▶ _Task prompt_:
Find "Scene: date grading" in the material, then return exactly the line containing it and all lines after it to the end, leaving out pictures.

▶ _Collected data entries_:
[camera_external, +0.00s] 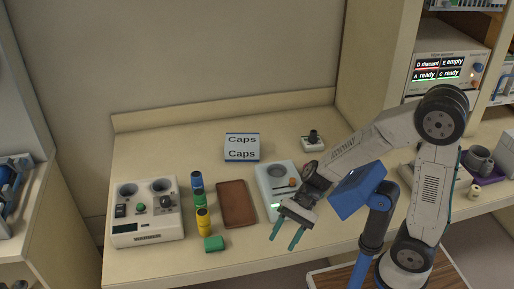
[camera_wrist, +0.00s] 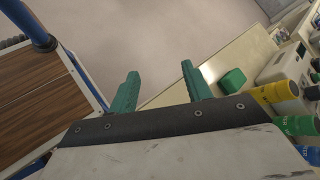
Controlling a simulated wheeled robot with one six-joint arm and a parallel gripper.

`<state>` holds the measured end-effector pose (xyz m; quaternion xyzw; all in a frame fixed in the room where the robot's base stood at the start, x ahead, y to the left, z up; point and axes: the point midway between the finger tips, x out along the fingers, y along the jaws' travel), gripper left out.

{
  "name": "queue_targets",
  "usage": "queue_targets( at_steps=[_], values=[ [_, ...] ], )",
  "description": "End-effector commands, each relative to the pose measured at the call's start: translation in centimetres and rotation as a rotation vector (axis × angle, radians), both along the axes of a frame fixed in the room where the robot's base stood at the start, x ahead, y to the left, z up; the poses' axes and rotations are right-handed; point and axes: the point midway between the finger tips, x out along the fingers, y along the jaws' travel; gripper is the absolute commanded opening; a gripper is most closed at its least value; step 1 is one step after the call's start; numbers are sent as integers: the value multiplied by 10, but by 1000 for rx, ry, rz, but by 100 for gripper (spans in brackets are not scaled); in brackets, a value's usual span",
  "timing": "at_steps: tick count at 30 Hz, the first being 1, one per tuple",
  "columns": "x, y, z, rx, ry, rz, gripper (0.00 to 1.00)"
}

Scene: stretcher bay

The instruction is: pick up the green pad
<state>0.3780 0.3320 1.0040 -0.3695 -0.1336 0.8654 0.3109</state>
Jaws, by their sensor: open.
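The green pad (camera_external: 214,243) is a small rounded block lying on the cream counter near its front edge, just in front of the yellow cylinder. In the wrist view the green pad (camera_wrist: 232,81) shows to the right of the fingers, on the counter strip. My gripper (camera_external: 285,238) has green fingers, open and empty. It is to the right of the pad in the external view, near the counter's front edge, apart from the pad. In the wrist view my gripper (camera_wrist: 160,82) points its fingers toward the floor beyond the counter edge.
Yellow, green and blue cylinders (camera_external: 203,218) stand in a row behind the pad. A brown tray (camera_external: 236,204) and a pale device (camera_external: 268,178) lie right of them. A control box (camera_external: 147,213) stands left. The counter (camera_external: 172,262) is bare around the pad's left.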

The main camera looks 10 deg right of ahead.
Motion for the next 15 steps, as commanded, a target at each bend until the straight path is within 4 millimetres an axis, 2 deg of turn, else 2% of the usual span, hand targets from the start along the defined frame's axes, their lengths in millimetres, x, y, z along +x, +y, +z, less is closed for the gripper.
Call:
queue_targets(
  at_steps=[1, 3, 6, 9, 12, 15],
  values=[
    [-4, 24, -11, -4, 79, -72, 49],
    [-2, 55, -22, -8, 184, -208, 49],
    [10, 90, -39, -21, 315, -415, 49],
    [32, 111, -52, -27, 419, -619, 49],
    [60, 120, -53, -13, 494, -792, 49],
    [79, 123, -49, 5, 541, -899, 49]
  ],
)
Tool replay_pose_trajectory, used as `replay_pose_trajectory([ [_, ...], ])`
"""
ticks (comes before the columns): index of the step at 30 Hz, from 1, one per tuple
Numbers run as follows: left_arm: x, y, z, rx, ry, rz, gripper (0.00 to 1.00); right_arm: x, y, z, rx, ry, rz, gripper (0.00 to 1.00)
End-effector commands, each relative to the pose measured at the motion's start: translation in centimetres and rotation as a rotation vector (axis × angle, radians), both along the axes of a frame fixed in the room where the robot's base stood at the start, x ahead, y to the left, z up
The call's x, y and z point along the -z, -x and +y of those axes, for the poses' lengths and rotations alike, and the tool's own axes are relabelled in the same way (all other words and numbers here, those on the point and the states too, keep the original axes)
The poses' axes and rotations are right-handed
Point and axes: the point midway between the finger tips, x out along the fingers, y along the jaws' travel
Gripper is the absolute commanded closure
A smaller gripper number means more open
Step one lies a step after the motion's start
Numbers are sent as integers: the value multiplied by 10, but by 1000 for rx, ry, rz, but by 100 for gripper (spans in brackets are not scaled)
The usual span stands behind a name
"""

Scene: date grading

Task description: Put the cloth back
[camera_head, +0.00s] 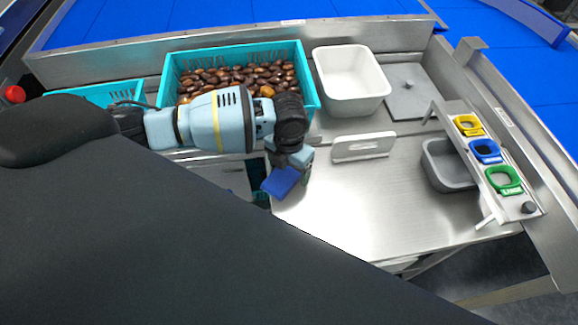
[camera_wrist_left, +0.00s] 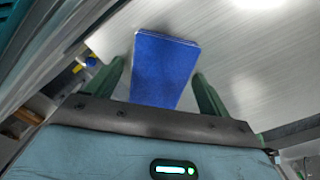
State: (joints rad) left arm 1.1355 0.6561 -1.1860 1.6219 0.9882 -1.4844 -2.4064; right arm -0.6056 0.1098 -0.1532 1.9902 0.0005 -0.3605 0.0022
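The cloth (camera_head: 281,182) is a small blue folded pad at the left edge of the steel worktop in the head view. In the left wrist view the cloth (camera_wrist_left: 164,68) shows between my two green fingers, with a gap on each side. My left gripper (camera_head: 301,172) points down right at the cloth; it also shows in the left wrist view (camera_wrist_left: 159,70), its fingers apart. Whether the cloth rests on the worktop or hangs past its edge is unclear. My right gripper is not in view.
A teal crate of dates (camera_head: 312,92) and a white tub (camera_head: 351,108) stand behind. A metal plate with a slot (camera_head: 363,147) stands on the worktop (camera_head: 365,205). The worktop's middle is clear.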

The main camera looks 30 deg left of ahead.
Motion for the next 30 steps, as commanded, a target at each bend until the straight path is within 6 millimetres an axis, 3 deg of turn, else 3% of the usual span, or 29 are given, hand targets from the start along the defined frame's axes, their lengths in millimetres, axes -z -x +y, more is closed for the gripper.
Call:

▶ _Answer_:
Scene: date grading

Task description: Put the cloth back
[camera_head, +0.00s] 
[camera_wrist_left, +0.00s] 
State: (joints rad) left arm 1.1355 0.6561 -1.1860 1.6219 0.9882 -1.4844 -2.4064; right arm -0.6056 0.1098 -0.1532 1.9902 0.0005 -0.3605 0.0022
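The cloth (camera_head: 281,182) is a small blue folded pad at the left edge of the steel worktop in the head view. In the left wrist view the cloth (camera_wrist_left: 164,68) shows between my two green fingers, with a gap on each side. My left gripper (camera_head: 301,172) points down right at the cloth; it also shows in the left wrist view (camera_wrist_left: 159,70), its fingers apart. Whether the cloth rests on the worktop or hangs past its edge is unclear. My right gripper is not in view.
A teal crate of dates (camera_head: 312,92) and a white tub (camera_head: 351,108) stand behind. A metal plate with a slot (camera_head: 363,147) stands on the worktop (camera_head: 365,205). The worktop's middle is clear.

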The main camera looks 30 deg left of ahead.
Motion for the next 30 steps, as commanded, a target at each bend until the straight path is within 6 millimetres an axis, 3 deg of turn, else 3% of the usual span, or 29 are given, hand targets from the start along the defined frame's axes, their lengths in millimetres, axes -z -x +y, more is closed for the gripper.
Call:

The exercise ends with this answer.